Probability - Forming an equation

[mattgad]

Two events R and S are independent. P(R|S) = 3/4 and P(S) = P(S' n R'). By letting x equal P(S) and forming an equation for x, or otherwise, find
(a) P(S)
(b) P(S' n R)
(c) Write down P(S|R).

How would I go about doing this?

Thanks,

 

[pka]

If A and B are Independent, Pr(A|B) = Pr(A)!

Moreover A, B, A’ and B’ are all pairwise independent!

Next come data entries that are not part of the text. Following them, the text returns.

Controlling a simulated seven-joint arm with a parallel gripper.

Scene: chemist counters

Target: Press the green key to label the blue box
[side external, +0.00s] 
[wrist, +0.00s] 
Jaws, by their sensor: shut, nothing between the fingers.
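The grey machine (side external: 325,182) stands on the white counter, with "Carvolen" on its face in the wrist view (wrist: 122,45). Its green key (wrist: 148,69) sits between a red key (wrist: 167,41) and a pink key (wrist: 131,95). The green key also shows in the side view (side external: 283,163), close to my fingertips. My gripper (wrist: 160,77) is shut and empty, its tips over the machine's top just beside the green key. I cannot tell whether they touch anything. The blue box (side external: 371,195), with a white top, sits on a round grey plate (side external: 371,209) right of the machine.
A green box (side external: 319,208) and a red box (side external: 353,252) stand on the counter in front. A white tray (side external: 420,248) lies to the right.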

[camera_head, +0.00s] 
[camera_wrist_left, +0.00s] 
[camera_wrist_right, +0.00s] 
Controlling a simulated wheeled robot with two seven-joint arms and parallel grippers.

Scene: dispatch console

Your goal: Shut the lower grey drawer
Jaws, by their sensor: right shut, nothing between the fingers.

Therefore, P(R)=3/4 and P(S’R’)=P(S’)P(R’)=P(S).

 

[mattgad]

I'm sorry but I don't see how I can use this data to find P(S). Am I missing something?

 

[pka]

Because S’ and R’ are independent, we have
\(\displaystyle P(S' \cap R') = P(S')P(R') = P(S)\).

So \(\displaystyle \L
P(S')P(R') = \left( {1 - P(S)} \right)\left( {1/4} \right) = P(S)\).

Solving we get \(\displaystyle \L
5P(S) = 1\quad \Rightarrow \quad P(S) = 1/5\)

 

[mattgad]

Thanks for your help. I understand and managed to complete the rest of the question.